During the meeting, he revealed that he had again had a recurring dream. "I seemed to be in some indescribable vessel," he said, "and I was moving with great rapidity toward an indefinite shore." He said when he had experienced this dream in the past, momentous events had happened soon after. Lincoln told his Cabinet to expect great news very soon.

One of the pieces of routine business that crossed Lincoln’s desk concerned the matter of a pardon for a deserter, Pvt. Patrick Murphy. The California soldier had deserted back in 1862. He had pleaded guilty and was sentenced to be shot, but he was known not to be "perfectly sound," and the military court recommended that his sentence be commuted.

Lincoln, known for his compassion, agreed. Hours after signing this pardon (only first and last pages shown), he lay mortally wounded at Ford’s Theater with an assassin’s bullet in his brain. This document was hidden in the National Archives until 1997, when authors Thomas P. and Beverly Lowry uncovered it while reviewing 80,000 Civil War court martials of Union soldiers. They discovered more than 1,100 previously unknown documents signed by Lincoln.
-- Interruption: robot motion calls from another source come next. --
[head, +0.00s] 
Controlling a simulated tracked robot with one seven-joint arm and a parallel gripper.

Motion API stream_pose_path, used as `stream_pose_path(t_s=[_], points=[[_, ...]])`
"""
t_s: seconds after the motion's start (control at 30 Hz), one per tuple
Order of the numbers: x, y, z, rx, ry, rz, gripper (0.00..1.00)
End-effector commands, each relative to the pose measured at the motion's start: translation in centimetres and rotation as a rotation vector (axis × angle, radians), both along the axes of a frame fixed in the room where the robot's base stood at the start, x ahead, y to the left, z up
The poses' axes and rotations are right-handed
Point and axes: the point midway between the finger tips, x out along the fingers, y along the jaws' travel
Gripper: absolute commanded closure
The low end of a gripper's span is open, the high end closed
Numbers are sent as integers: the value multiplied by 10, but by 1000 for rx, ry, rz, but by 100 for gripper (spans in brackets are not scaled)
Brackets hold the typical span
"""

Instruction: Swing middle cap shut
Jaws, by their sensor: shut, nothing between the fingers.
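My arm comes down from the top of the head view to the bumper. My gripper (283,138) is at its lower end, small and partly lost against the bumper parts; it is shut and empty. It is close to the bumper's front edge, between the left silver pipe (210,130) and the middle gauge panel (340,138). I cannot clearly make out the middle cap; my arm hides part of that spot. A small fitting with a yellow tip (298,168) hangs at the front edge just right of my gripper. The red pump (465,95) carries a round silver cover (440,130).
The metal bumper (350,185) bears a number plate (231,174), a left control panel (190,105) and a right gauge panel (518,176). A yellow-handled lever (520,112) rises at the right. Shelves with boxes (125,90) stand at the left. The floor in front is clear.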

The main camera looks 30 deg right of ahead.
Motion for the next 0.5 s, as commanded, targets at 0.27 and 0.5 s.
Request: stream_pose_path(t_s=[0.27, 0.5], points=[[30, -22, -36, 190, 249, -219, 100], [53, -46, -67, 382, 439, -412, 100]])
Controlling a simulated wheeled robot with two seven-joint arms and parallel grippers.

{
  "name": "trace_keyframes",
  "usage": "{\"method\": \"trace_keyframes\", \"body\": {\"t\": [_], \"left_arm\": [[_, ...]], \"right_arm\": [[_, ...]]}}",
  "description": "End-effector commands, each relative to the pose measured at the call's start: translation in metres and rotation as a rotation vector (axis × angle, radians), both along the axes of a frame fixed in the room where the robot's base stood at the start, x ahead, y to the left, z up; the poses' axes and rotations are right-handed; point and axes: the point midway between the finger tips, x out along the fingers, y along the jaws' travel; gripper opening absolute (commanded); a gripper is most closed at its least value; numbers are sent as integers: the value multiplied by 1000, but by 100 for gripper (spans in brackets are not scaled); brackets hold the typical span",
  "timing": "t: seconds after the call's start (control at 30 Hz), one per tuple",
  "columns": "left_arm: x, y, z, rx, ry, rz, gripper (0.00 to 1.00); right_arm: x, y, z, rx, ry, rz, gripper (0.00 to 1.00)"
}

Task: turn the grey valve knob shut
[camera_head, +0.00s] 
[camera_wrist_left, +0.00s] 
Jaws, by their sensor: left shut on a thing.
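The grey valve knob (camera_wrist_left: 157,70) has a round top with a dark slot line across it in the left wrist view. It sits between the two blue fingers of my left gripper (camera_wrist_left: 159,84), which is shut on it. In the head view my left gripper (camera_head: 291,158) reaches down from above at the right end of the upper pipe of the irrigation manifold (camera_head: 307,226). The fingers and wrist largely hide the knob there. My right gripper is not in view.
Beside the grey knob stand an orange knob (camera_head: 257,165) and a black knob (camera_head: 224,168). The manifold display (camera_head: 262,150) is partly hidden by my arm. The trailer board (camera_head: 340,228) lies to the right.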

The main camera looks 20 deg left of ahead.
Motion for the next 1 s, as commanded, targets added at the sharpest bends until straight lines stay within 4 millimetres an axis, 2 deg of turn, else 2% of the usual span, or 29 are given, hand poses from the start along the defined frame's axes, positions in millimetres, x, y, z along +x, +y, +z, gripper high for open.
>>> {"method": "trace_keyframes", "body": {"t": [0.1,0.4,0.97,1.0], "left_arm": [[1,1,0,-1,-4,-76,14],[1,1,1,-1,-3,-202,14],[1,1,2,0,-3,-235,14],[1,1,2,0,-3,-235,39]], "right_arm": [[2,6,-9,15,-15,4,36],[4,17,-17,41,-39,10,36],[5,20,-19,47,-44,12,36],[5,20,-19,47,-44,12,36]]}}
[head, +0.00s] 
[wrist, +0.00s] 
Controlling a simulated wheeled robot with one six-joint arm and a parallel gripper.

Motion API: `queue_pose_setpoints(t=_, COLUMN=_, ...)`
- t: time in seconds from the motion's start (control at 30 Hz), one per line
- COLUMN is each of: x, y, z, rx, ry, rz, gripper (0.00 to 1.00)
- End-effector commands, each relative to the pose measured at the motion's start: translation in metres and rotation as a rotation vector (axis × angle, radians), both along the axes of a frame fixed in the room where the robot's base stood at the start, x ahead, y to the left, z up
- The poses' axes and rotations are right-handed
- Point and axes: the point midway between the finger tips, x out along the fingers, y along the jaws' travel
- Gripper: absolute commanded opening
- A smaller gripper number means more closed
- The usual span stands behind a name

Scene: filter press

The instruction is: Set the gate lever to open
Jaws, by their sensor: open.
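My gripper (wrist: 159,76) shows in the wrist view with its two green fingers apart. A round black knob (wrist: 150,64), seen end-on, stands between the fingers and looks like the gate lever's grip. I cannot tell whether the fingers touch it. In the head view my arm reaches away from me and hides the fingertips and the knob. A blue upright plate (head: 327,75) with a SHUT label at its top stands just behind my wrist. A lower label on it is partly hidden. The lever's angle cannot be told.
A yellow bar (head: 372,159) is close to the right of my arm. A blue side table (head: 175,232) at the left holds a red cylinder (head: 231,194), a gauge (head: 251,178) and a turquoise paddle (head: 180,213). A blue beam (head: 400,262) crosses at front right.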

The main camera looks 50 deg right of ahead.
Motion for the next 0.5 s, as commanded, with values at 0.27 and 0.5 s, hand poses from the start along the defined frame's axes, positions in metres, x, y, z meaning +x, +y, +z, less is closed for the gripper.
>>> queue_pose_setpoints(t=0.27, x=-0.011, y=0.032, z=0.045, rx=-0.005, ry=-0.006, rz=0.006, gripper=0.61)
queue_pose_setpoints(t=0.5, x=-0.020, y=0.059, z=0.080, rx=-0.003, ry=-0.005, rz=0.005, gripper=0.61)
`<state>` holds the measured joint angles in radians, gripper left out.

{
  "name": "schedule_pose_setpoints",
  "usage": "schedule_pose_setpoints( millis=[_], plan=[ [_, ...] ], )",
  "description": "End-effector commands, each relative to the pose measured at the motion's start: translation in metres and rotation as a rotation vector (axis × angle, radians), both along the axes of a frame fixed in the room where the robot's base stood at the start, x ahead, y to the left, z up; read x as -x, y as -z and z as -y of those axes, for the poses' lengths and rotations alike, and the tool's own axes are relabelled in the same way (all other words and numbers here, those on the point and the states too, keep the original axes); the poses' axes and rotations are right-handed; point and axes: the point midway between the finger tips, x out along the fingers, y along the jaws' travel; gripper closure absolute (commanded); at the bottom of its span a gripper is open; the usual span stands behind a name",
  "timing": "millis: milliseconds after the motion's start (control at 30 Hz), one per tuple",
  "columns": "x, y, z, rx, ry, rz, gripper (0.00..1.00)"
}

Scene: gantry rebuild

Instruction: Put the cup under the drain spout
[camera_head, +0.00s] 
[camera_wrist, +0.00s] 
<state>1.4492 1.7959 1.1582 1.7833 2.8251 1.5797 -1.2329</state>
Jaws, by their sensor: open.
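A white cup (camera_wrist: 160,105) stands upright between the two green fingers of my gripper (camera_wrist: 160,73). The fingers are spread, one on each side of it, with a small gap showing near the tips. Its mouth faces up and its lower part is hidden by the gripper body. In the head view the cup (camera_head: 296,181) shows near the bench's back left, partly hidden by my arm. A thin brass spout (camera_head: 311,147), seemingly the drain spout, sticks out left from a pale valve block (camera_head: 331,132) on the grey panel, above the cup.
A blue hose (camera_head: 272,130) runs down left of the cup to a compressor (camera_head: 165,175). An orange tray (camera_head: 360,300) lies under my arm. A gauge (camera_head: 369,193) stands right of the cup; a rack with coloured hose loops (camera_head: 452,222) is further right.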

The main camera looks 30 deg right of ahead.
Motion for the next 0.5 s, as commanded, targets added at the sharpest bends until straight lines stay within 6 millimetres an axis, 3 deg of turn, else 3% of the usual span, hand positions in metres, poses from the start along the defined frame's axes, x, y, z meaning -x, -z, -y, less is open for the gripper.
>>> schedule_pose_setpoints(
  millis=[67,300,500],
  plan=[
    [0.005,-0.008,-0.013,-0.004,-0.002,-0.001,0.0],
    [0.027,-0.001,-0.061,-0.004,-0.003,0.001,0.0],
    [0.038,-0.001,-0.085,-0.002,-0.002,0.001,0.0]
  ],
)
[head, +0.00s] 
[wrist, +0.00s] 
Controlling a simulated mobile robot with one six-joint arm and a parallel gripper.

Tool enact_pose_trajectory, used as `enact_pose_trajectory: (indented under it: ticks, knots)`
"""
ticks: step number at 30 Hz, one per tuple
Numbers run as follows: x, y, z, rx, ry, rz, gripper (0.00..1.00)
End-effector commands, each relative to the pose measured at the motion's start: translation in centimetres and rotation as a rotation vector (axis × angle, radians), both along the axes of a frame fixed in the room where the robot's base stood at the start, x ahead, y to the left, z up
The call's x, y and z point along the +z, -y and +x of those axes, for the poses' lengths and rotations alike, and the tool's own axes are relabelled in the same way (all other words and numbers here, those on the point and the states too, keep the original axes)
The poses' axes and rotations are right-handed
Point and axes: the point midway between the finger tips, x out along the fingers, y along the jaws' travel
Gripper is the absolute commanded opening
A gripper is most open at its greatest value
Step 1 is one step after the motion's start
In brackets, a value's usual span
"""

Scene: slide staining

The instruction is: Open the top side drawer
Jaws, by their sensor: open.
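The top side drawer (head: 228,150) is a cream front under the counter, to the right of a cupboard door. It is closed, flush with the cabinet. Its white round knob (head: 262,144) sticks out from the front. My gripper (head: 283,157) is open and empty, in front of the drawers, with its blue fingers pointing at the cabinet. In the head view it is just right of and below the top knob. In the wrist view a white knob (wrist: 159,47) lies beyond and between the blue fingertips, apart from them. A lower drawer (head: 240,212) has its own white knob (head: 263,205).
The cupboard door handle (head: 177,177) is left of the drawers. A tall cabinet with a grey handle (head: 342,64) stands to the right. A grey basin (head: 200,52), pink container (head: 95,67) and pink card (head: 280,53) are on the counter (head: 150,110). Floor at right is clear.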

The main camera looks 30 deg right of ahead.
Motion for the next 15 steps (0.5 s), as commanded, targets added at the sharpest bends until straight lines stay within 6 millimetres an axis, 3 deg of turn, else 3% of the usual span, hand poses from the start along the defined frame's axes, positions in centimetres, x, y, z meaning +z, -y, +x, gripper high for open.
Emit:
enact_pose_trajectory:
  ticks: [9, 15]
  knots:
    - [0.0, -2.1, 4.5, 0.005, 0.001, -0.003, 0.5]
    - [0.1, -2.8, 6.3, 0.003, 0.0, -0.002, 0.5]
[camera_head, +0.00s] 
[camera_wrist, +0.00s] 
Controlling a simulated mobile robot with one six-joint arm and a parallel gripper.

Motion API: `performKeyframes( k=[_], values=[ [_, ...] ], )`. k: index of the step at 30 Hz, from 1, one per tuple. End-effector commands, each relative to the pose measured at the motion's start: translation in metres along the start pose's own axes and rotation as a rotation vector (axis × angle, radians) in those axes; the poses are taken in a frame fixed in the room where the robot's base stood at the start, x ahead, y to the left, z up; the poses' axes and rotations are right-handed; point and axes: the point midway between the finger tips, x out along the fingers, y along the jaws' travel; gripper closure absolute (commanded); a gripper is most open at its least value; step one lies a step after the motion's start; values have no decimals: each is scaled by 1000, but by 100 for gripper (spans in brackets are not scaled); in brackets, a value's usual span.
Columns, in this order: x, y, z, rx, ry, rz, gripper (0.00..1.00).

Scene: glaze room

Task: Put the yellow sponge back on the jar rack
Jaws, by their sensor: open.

AMNESTY OATH SIGNED BY ROBERT E. LEE

In June 1865, two months after his surrender at Appomattox, Robert E. Lee applied for a pardon, asking for full restoration of his citizenship. He sent it to Washington through Ulysses S. Grant, who recommended to President Andrew Johnson that it be approved.

But Johnson never acted on the application. Lee was left in limbo. He was also indicted by a federal court in Virginia for treason, but never prosecuted. In mid-September 1865, Lee left Richmond for Lexington, Virginia, to become president of Washington College.

On October 2, 1865, the same day he took his oath as president of Washington College, he signed an oath of allegiance to the United States.

The pre-printed oath included a promise to abide by the Emancipation Proclamation. As Lee signed with his distinctive "R E Lee" signature, the act was witnessed by Lexington attorney (and former Confederate) Charles A. Davidson. The oath was promptly forwarded to Washington. Lee was supposed to include a signed oath such as this with his application for a pardon, which he submitted months earlier, but was apparently unaware of this requirement when he submitted it.

When Lee’s oath landed on the desk of Secretary of State William Seward, he apparently did not realize Lee had previously applied for a pardon. Seward treated the document as a piece of finished business. He gave it as a keepsake to a friend in the State Department who stuck it in his desk and forgot about it. Lee’s request for a pardon went unanswered.

One hundred and five years later, in 1970, the Amnesty Oath of Robert E. Lee was rediscovered in a bundle of old State Department papers in the National Archives. The rediscovery prompted Virginia Sen. Harry F. Byrd Jr. to introduce a resolution to restore Lee’s citizenship.

On August 5, 1975, President Gerald H. Ford signed the bill into law. After the war, Lee had encouraged his fellow Confederates to sign oaths of allegiance. But the fact that he himself had taken one was unknown until this document resurfaced more than 100 years later.